= EXERCISE BRIEF =
Quote the data exactly, first line to the line containing "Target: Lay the", with no pictures.

# start of RECORD SET

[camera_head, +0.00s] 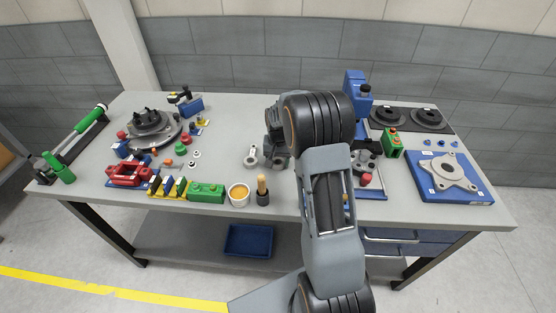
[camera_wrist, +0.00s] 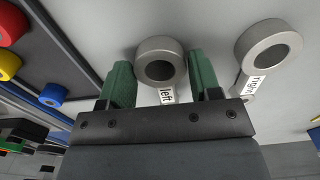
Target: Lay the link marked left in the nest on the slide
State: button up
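In the wrist view, the link marked left (camera_wrist: 160,62) shows a grey ring end and a white label on its shank. The two green fingers of my gripper (camera_wrist: 161,86) are apart, one on each side of this link. I cannot tell whether they touch it. The dark palm hides the rest of its shank. The link marked right (camera_wrist: 268,45) lies to the right, outside the fingers. In the head view, my gripper (camera_head: 277,150) is above the middle of the bench, beside a grey link (camera_head: 252,156) whose label is unreadable. I cannot make out the nest on the slide.
On the bench (camera_head: 235,120), a green-handled rail device (camera_head: 80,132) is far left and a round fixture (camera_head: 150,130) is left. A yellow cup (camera_head: 239,194) and green block (camera_head: 206,192) line the front edge. A blue plate (camera_head: 449,178) is right. My arm hides the middle right.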

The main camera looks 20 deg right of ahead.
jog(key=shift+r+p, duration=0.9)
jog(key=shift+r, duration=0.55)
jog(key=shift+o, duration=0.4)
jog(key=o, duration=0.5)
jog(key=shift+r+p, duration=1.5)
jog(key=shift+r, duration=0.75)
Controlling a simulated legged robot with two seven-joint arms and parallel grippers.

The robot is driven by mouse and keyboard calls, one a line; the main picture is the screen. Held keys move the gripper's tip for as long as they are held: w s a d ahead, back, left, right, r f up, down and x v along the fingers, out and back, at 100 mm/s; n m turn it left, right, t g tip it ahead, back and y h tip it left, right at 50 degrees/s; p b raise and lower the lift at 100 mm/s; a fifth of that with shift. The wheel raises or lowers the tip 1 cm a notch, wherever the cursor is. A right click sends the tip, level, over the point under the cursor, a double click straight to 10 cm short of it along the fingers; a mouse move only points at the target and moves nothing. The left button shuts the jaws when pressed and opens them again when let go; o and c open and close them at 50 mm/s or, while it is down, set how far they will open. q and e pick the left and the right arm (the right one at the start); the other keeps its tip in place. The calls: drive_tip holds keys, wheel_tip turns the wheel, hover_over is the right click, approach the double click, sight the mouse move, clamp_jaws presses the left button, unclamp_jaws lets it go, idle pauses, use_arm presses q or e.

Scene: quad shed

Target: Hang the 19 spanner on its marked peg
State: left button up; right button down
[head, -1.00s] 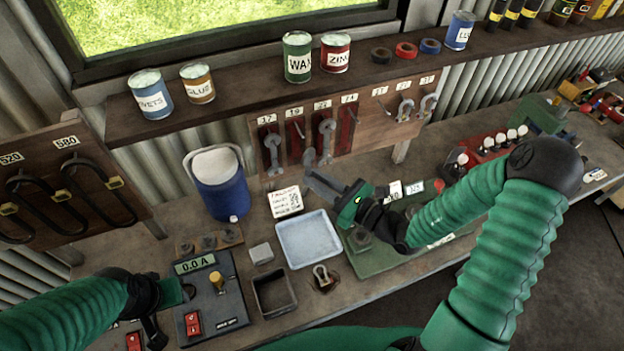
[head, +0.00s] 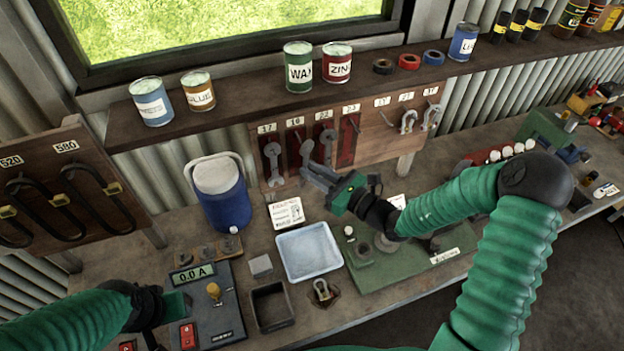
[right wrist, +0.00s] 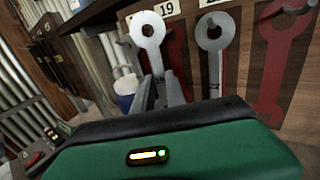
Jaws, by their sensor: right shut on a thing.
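My right gripper (head: 318,177) is shut on a grey spanner (head: 306,152), which stands raised in front of the board's 19 place. In the right wrist view the spanner's ring end (right wrist: 148,29) is up, in front and slightly left of a red outline (right wrist: 178,50) below the 19 label (right wrist: 168,8). I cannot tell whether the ring touches the peg, which is hidden. Another spanner hangs at 17 (head: 273,163) and one at 22 (head: 328,143). My left gripper (head: 172,308) is low at the left by the meter box; its jaws are unclear.
The wooden tool board (head: 378,135) also carries shackles at its right and an empty red outline (head: 348,140). A shelf with tins (head: 299,67) overhangs it. Below are a blue cooler (head: 222,195), a note card (head: 287,212), a pale tray (head: 308,252) and a green plate (head: 385,265).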

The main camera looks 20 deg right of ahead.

# end of RECORD SET

= EXPECTED ANSWER =
[camera_head, +0.00s] 
[camera_wrist, +0.00s] 
Target: Lay the link marked left in the nest on the slide

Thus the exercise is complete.